You never know what’s around the corner. I often get asked about synchronicity or co incidence and why we have to learn lessons? I’ll recap a incident that happened recently. Intuitively I felt it was time to leave Albany, it was my past and although there are aspects and people that I still love there, it wasn’t the place for me. As I jumped on the bus heading to Perth I was thinking ‘what’s next?’ and boarded the train to Fremantle. After several minutes a lady sat next to me with her headphones on. I looked at her a couple of times, but respecting her need to chill out, gazed out the window. Just before my station she looked at me, removed her ear phones and asked ‘where are you going?’
‘To the buddhist centre’ to which she replied smiling ‘I live opposite there, I’ll give you a lift if you like.’ Now, anyone who has ever travelled alone lugging suitcases around knows being offered a lift is equivalent to winning lotto. Ok, maybe not first division but certainly up around Div 3. We met for lunch a few days later, then coffee, and breakfast the following weekend. Imagine my surprise when it turned out she was not only struggling with a marriage breakdown but also the loss of her brother to suicide.
And this is my point. Who better to hang out with than someone who has endured the same experiences? Was that synchronicity or co-incidence? I don’t believe in co-incidence so imagine the magic of the Universe to create that experience? Where two souls meet in divine timing to help one another on this journey of life.
Silver Birch speaks about the difficulties of life’s journey and overcoming setbacks, grief, break ups, loss etc are all lessons that slowly build us up from the inside to make us strong. I have a problem I deal with yearly in my own life yet I also know, without a shadow of a doubt that this experience has helped me become emotionally strong! I never realised before how fragile I was, emotionally, around my kids. Through dealing with this issue, it’s given me a stronger compassion for people who lose children.
I now reflect on my long term relationships and see how much I have grown as a soul especially, emotionally.
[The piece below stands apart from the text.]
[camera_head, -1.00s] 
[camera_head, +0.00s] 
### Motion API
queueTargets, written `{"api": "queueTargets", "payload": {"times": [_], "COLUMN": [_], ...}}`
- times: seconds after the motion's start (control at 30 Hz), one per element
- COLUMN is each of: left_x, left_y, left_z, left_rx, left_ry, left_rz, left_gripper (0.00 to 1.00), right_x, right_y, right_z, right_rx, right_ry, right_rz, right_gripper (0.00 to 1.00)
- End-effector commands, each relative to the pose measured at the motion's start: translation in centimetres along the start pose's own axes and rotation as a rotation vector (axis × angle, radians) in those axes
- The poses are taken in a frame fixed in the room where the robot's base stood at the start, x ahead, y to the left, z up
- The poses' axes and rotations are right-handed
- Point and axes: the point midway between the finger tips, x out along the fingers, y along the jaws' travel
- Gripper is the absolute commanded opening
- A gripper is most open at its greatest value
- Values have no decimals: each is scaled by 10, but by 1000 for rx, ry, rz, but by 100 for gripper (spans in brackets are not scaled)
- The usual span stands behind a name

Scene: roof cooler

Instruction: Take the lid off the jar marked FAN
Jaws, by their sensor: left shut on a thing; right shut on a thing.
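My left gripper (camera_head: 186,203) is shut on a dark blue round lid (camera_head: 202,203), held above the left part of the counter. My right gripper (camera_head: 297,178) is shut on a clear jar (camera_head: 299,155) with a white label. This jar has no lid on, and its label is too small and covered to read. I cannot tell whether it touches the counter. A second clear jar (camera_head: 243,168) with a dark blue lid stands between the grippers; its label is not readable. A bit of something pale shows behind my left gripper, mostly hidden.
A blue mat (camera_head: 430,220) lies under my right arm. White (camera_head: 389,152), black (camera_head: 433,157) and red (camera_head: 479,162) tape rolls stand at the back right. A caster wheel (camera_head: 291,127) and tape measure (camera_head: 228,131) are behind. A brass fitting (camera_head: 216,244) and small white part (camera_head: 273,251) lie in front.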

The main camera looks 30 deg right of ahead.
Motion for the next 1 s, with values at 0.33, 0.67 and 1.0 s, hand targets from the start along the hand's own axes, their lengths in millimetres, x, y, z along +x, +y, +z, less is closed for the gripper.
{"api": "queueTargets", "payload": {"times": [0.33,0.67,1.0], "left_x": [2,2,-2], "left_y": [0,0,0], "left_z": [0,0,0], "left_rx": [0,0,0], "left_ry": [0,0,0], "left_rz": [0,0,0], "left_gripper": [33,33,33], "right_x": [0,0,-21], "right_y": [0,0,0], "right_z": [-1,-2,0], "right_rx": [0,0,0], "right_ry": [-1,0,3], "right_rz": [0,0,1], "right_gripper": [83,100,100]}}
I can now stand on my own two feet, no longer am as one counsellor told me, ‘learned dependancy’ and recognise situations where I’m tempted to give my power away. I needed those hard tough years with men who were controlling and domineering, whom I continually gave way in order to have peace at any cost. Why? Because this was the emotional environment that I grew up in. I had to revisit it in order to learn and grow out of it. There is no weekend workshop crash course dealing with a souls journey and the lessons it has chosen to learn. We are all so individual.
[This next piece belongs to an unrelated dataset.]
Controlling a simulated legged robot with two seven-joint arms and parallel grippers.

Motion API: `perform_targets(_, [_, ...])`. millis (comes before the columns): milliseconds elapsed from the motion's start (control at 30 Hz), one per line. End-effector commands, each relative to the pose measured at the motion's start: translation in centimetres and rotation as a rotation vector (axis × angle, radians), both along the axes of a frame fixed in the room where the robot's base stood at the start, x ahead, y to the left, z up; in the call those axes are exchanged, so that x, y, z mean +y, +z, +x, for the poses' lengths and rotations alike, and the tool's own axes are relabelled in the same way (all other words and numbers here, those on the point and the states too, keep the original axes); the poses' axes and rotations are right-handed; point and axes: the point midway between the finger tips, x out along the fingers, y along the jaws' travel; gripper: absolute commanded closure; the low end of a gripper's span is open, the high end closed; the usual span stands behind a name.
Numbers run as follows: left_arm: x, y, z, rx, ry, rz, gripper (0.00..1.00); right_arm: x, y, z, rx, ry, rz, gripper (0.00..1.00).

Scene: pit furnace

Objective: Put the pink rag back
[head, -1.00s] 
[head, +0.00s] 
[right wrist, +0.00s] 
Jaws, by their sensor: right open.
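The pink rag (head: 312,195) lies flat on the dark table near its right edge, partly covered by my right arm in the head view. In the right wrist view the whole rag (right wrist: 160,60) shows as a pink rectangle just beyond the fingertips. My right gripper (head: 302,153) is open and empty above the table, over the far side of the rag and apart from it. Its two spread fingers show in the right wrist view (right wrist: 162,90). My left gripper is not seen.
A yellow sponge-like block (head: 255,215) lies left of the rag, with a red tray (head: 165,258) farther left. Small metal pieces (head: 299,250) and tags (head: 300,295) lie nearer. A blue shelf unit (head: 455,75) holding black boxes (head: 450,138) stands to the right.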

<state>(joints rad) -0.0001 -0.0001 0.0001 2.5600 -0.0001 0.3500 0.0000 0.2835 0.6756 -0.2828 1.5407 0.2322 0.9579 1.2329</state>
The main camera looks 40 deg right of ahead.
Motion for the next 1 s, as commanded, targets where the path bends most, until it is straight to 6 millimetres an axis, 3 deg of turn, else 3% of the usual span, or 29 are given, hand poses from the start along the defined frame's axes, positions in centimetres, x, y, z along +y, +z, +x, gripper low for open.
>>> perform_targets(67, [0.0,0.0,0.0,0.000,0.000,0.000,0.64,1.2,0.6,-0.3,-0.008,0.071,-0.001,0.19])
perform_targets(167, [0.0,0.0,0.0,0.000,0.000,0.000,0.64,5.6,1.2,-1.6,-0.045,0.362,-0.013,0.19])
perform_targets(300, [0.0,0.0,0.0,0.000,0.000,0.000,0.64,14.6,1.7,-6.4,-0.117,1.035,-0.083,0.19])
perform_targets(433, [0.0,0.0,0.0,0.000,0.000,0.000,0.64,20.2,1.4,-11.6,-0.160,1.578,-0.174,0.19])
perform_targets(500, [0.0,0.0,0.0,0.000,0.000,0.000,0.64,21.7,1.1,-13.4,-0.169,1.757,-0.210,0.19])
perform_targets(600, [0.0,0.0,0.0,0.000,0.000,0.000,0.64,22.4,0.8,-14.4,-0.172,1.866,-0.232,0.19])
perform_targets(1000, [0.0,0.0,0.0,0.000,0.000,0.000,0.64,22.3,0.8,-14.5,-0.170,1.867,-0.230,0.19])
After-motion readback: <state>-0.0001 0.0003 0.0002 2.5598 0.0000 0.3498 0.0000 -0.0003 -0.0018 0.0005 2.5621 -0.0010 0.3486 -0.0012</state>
I have also learned that I can no longer be in a personal relationship with someone who has not done their inner work. There is a lot going on ‘within’ and the longer you pretend it doesn’t exist, the more potent it is. A psychologist friend used to tell me ‘you gotta know what’s likely to bite you’. I now view my past so called ‘failures’ with a air of gratefulness, the abuse I had to experience in order to rise above it and escape that low vibration. I needed to know what love wasn’t in order to learn what it was. And the best way to do that was to take tiny steps towards loving myself, step by step, day by day.